Wages have begun to adjust at a much faster pace.
Nominal wages in the economy declined by an average of 7½ percent y-o-y in Q2. Firm-level and individual wage agreements—both instruments which are growing in share facilitated by recently introduced institutional reforms —saw even larger declines of about 20 percent
So we have a danger. This in a competitiveness sense looks good with the caveat that it has taken place in price competitive industries but think of the effect on Greek domestic demand of such falls. Something which is already extremely weak.
We see also that prices have adjusted by far less so that real wages are falling heavily too.
Prices are also adjusting, but not as quickly as wages.
Headline HICP inflation, at 0.4 percent y-on-y in November, is firmly below the euro area average.
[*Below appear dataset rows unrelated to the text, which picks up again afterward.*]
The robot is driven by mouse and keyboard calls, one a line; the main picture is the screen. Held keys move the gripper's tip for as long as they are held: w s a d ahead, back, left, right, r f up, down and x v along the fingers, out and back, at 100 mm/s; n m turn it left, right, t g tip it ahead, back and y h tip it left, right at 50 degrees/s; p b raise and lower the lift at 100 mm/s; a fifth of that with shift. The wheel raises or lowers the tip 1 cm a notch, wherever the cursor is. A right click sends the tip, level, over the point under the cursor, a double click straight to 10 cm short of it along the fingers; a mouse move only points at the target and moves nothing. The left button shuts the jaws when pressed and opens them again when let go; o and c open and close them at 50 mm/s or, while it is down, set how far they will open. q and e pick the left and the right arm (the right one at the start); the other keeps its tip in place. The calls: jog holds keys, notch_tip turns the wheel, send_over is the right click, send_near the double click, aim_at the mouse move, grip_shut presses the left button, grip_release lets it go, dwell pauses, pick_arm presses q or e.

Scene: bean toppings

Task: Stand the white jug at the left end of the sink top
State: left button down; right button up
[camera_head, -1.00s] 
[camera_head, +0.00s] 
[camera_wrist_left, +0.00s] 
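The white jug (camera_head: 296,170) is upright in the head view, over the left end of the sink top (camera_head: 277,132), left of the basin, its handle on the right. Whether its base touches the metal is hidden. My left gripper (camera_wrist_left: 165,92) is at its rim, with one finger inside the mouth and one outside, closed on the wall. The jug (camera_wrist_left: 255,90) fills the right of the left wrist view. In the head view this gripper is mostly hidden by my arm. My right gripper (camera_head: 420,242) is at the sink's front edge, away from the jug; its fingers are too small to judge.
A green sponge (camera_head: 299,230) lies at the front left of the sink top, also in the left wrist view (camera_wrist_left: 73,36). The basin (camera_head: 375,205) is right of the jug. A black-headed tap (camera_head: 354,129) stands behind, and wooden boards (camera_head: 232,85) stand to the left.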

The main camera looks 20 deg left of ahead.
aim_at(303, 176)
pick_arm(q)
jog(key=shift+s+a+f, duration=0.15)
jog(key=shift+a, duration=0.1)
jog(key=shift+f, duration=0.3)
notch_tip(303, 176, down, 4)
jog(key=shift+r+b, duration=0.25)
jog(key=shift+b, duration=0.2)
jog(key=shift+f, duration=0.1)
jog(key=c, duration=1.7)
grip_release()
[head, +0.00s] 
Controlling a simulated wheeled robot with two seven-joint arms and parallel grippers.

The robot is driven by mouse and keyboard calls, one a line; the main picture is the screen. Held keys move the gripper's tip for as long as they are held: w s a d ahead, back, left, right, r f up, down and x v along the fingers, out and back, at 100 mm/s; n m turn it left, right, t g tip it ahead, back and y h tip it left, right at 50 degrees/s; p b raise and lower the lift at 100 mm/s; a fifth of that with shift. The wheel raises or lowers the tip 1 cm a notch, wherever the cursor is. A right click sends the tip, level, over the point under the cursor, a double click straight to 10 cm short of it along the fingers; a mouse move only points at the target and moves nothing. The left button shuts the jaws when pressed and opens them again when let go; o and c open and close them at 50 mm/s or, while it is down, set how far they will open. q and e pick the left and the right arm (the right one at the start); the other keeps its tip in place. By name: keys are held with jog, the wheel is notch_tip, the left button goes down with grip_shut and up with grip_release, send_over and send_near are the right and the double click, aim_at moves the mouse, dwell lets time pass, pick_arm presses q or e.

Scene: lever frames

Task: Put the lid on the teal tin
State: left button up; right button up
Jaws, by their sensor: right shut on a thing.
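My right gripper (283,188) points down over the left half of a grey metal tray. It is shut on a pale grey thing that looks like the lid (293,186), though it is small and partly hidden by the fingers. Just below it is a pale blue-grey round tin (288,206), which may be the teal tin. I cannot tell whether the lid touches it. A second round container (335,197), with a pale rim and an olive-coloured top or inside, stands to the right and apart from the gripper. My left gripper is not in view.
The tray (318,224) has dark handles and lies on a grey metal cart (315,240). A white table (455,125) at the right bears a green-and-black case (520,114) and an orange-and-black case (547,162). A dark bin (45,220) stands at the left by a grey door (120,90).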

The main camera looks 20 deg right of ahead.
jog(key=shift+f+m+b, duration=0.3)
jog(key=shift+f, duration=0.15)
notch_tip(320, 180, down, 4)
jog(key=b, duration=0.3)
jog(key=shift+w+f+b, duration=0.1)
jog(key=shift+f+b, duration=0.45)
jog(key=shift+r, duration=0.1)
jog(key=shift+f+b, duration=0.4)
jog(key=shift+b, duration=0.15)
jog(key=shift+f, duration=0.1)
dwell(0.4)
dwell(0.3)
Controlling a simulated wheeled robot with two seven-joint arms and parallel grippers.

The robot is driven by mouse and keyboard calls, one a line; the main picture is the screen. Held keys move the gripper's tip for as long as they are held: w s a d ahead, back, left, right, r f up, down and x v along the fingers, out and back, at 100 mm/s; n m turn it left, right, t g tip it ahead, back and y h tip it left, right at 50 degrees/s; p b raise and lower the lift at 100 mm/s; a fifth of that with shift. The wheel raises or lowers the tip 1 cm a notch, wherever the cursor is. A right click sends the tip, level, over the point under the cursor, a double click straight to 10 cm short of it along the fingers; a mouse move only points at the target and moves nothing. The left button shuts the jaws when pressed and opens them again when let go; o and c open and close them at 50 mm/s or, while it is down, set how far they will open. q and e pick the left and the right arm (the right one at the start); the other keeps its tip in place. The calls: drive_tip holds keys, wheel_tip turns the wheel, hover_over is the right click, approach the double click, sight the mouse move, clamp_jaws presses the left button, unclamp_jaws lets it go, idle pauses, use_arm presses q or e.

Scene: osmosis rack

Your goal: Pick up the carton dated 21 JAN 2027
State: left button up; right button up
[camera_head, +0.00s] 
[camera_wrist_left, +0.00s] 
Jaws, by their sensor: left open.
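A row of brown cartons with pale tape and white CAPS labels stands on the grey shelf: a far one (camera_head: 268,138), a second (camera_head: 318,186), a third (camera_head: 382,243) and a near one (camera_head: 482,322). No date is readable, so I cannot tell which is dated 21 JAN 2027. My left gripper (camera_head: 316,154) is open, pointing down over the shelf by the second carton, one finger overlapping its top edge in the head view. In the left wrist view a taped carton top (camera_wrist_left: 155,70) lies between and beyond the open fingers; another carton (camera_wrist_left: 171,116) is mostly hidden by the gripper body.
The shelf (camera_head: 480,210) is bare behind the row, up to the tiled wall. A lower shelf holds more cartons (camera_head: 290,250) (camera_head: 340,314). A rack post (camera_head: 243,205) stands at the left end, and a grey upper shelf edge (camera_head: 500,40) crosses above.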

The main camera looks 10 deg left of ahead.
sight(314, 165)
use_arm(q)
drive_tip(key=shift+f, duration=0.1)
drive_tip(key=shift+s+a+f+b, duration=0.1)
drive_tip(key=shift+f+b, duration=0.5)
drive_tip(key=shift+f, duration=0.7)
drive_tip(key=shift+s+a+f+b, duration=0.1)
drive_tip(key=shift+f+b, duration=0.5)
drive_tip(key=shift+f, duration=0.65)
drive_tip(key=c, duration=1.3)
Oh and remember all the money poured into the banks surely now they are helping a recovery?
Private sector credit declined by almost 5 percent y-on-y in November
So that’s a no then!
Whilst this IMF Report does contain some refreshing honesty it also continues the same tied and failing mantra that relief is just around the corner. This simply does not match the facts as shortfalls and problems remain. Even the good news such as the rally in Greek bonds over the past six months or so reflects partly the economic pain and also the fact that she is getting ever more support from the IMF and her Euro area colleagues.
Meanwhile the economic decline continues caused mostly by what is represented by the statement below.
The authorities have identified measures amounting to 5 percent of GDP in 2013 and an additional 2¼ percent of GDP in 2014.
So in a severe contraction you hit that brakes ever harder! I wish that press conferences held by the likes of the Managing Director Christine Lagarde asked about such matters. Her record is one of promises which have turned to dust -for others not her- and yet many reviews of her are fawning. As the Davos orgy of conspicuous consumption gets ready to start we may even get a few new ones this week. I wonder what those standing in line at the soup kitchens in Athens think?